Recognising symmetry can significantly reduce the algebra required when analysing tangent lines.
Practice Questions
Question 1 (1–3 marks)
The curve is defined implicitly by the equation
x² + xy + y² = 7.
(a) Find dy/dx in terms of x and y.
(b) Hence determine the slope of the tangent line at the point (2,1).
Question 1
(a) 2 marks
• Differentiates correctly: 2x + x(dy/dx) + y + 2y(dy/dx) = 0 (1 mark)
• Solves for dy/dx to obtain dy/dx = −(2x + y) / (x + 2y) (1 mark)
(b) 1 mark
• Substitutes (2,1) correctly to obtain slope = −5/4 (1 mark)
Question 2 (4–6 marks)
A curve is defined implicitly by
x³ + y³ = 9xy.
(a) Show that dy/dx = (3y² − 9x) / (9y − 3x²).
(b) The point P(1,2) lies on the curve.
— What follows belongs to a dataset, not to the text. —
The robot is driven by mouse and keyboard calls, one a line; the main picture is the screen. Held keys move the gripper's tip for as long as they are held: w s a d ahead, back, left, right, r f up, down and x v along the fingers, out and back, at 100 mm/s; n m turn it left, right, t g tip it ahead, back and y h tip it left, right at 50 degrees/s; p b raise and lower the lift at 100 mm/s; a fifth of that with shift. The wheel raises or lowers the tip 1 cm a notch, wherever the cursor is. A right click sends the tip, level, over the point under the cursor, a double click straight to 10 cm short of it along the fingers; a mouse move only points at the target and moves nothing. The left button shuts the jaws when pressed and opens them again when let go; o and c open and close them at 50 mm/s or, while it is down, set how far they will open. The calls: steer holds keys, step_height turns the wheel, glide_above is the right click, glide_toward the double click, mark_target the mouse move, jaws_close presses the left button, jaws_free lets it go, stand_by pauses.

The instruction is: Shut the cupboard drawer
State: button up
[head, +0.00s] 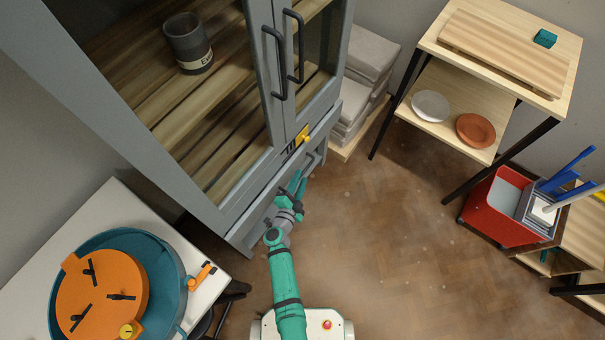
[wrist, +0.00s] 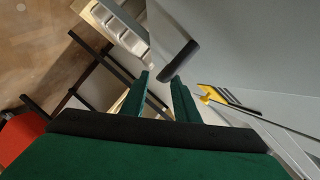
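The grey cupboard (head: 188,198) stands at the upper left in the head view, with two glass doors. Its drawer front (head: 246,232) runs along the bottom below the doors, partly hidden by my gripper. I cannot tell how far the drawer stands out. A drawer handle (head: 314,164) shows near its right end. My gripper (head: 297,180) is in front of the drawer, near that handle. In the wrist view my gripper (wrist: 161,92) has its two green fingers apart, with nothing between them. A dark bar (wrist: 180,62) shows just beyond the fingertips, beside a grey panel.
A yellow latch (head: 304,138) sits at the foot of the doors. A grey cup (head: 188,44) stands inside. The middle floor is clear.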

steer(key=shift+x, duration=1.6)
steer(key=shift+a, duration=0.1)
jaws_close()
Use your result from part (a) to find the equation of the tangent line at P.
(c) State whether the tangent line at P is increasing or decreasing, giving a reason.
Question 2
(a) 2 marks
• Differentiates implicitly: 3x² + 3y²(dy/dx) = 9y + 9x(dy/dx) (1 mark)
• Rearranges to show dy/dx = (3y² − 9x) / (9y − 3x²) (1 mark)
(b) 2 marks
• Substitutes x = 1, y = 2 into derivative to obtain dy/dx = (12 − 9) / (18 − 3) = 3/15 = 1/5 (1 mark)
• Uses point–slope form to give tangent line: y − 2 = (1/5)(x − 1) (1 mark)
(c) 1–2 marks
• States the tangent line is increasing because dy/dx at P is positive (1 mark)
• Clear justification referencing the sign of the derivative at that point (1 mark)